The function inside_circle basically takes the input of the coordinates of both randomly assigned points, the center of the circle (pool) as well as its radius, and returns the decision. The algorithm is relatively simple, as it only computes the distance of both centers using the distance formula and compares it to the radius. If the distance is greater than the radius, we conclude the simulated point is outside of the pool (returns false) and vice-versa (returns true).

Distance Formula:

def inside_circle(center_coord, curr_coord, radius): 
    return sqrt((curr_coord[0]-center_coord[0])**2 + (curr_coord[1]-center_coord[1])**2) < radius

Function “semicircle” for Condition 02.

The function semicircle serves the purpose of determining if four points are in the same semi-circle or not.

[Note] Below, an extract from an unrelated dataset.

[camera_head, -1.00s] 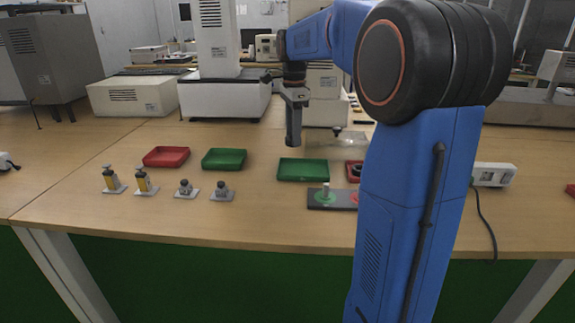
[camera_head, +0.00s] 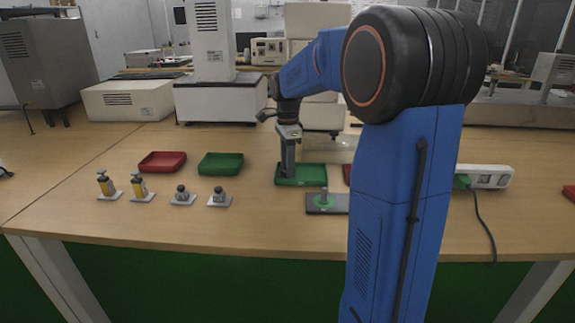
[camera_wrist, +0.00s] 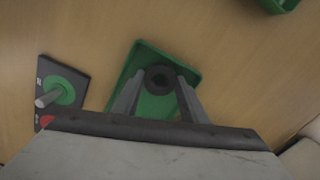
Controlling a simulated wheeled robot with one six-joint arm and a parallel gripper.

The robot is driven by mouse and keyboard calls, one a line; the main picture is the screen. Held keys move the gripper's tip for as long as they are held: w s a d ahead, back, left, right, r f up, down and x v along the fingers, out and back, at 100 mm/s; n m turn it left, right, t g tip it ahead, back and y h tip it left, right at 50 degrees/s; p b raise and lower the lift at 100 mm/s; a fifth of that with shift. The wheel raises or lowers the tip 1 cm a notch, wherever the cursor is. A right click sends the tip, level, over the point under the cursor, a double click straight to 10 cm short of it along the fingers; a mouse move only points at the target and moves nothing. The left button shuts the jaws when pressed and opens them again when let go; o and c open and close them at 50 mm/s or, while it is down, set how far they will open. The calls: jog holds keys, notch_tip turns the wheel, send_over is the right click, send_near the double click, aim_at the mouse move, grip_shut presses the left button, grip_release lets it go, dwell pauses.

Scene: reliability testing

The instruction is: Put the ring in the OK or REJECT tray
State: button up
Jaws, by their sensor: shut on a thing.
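My gripper (camera_head: 288,173) points down at the near-left part of a green tray (camera_head: 314,182). In the wrist view its two fingers (camera_wrist: 160,84) are shut on a dark ring (camera_wrist: 160,78). The ring shows over the floor of the green tray (camera_wrist: 186,68); I cannot tell its exact height. In the head view the ring cannot be made out. A red tray (camera_head: 347,174) is mostly hidden behind my arm. No OK or REJECT lettering can be read.
A dark plate (camera_head: 338,208) with a green disc and upright post stands in front of the tray. Another green tray (camera_head: 221,164) and a red tray (camera_head: 162,161) lie to the left. Several small fixtures (camera_head: 182,196) stand before them. A power strip (camera_head: 487,176) lies right.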

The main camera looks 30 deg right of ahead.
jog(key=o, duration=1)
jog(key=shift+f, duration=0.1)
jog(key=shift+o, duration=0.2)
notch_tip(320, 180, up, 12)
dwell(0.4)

As this is the core function for the Monte-Carlo simulation, it’s a bit more complicated compared to other functions.

The general idea for this algorithm is that we first connect one point to the circle so that we draw a line that goes through the center, thus created a semi-circle inside the pool. And next, we calculate the function of that line as well as the sign of the rest of points respect to the line. If the signs are consistent, means all positive or all negative, we conclude that the four ducks are in the same semi-circle. And if the signs are not consistent, we draw a line between the next point and the center, until all points are used.

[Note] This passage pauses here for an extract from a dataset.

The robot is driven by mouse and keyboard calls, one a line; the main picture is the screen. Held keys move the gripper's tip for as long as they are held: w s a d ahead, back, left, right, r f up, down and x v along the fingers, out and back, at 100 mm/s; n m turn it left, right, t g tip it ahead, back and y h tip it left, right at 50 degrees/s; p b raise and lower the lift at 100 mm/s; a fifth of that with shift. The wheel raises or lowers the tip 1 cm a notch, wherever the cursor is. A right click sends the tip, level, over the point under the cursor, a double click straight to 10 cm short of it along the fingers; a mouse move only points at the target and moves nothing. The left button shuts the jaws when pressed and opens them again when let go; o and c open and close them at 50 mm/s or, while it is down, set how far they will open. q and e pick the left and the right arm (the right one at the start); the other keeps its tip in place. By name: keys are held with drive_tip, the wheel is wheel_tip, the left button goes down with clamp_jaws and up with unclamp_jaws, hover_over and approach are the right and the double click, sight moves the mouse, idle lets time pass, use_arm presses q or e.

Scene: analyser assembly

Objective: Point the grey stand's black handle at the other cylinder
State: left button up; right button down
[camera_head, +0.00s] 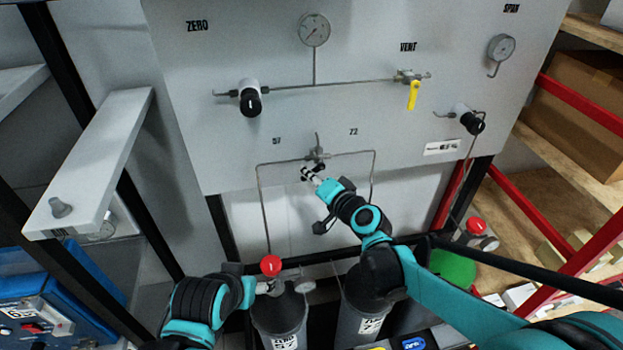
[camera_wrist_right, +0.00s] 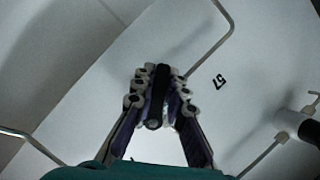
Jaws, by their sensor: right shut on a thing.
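The grey stand's upright panel (camera_head: 225,140) carries a pipe valve (camera_head: 317,155) between the printed numbers 57 and 72. Its short black handle (camera_wrist_right: 155,112) sits between the fingers of my right gripper (camera_wrist_right: 160,100), which is shut on it. In the head view the right gripper (camera_head: 311,174) hides most of the handle just below the valve, so its exact direction is hard to tell. Two dark grey cylinders stand below: the left cylinder (camera_head: 280,317) and the right cylinder (camera_head: 362,305). My left gripper (camera_head: 268,286) is beside the left cylinder's top; its fingers are too small to judge.
A red knob (camera_head: 271,265) tops the left cylinder. The panel also holds gauges, a black-knobbed regulator (camera_head: 250,100) and a yellow vent lever (camera_head: 413,95). A thin pipe (camera_head: 262,200) runs down left of the right gripper. Red-framed shelving (camera_head: 520,210) stands at right.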

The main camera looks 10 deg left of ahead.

def semicircle(center_coord, curr_row): 
    @param center_coord:    The coordinate of pool's center, represented as a tuple. 
    @param curr_row:        The coordinate of four simulated ducks (points), represented as a list of tuples. 
    @returns:               True if four points are in the same semi-circle, false if not. 
    # Calculate the line function for each coord and center. 
    # Ax + By + C = 0: A=y2-y1, B=x1-x2, C=x2*y1-x1*y2. 2: center, 1: current point
    result_list = []
    for i in range(4): 
        A = center_coord[1]-curr_row[i][1]
        B = curr_row[i][0]-center_coord[0]
        C = center_coord[0]*curr_row[i][1]-curr_row[i][0]*center_coord[1]
        semicircle_result = [A*curr_row[j][0]+B*curr_row[j][1]+C >= 0 for j in range(4) if j != i]
        if len(set(semicircle_result)) == 1: 
            return True
    return False

Since the inputs and loops for this function are fixed (4 for the for loop and 4 for the semi-circle list comprehension), the time complexity is $O(n)$

After we prepared all the related functions above, we’re finally able to start the simulation. The ideas are simple; we randomly throw four ducks (points) into the assigned canvas (pool) for a large number of iterations.

In each iteration, we first determine if the randomly assigned points are in the circle or not using the inside_circle() function. If the points are not located inside the circle, we discard the current iteration start a new one.

Once the four points are in the same circle, we then use the semicicle() function to determine if these points are in the same semi-circle or not. If true, both of the success count and the number of trails would increase by one. Otherwise, only the number of trails would increase by one to keep the number of simulations on record.

After running all of the valid iterations, we’ll return the result of simulated probability by calculating the ratio between success_count and number of trails.

def main(canvas_size, sim_size):
    canvas_radius = float(canvas_size / 2)
    center_coord = (canvas_radius, canvas_radius)

    curr_sim_size = 0
    curr_success_size = 0
    curr_sim_matx = np.empty((sim_size + 1, 5))
    total_sim_count = 0
    step_average = []
    pbar = tqdm(total=sim_size)

    while curr_sim_size <= sim_size:
        total_sim_count += 1

        temp_row = [(uniform(0, canvas_size), uniform(0, canvas_size)) for i in range(4)]
        temp_row_truth = [inside_circle(center_coord, temp_coord, canvas_radius) for temp_coord in temp_row]

        if temp_row_truth != [1, 1, 1, 1]:  # Make sure the sampled result is within the circle.
            result_semicircle = semicircle(center_coord, temp_row)
            if result_semicircle:
                curr_success_size += 1
            curr_sim_matx[curr_sim_size] = temp_row.append(result_semicircle)
            curr_sim_size += 1
            step_average.append(curr_success_size / curr_sim_size)

    return float(curr_success_size / sim_size), step_average
def step_avg_plot(step_avg_list, output_path=None):
    fig, ax = plt.subplots(figsize=(8, 5))
    ax.plot(range(len(step_avg_list)), step_avg_list)
    ax.set(xlabel='# Iteration', ylabel='Probability',
           title='Monte Carlo Simulation for Approximating the Ducks in Pool Problem')
if __name__ == "__main__":
    estimated_prob, step_average = main(500, 8000)

After running 8000 iterations, we get the result of the approximated probability of 0.5005.

We can also keep track of the step-wise probability in each iteration and plot the result using the above step_avg_plot() function.

Step-Wise Approximated Probability in Each Iteration

The figure above illustrates the convergence probability in the Monte-Carlo simulation, where the x-axis is the number of iterations and the y-axis being the probability at the relative steps. We observe that the convergence is unstable due to the small size of simulations for the first 1000 iterations. However, the simulation quickly converges to probability 0.5 after 5000 iterations, which is the real-solution proofed by theoretical calculations.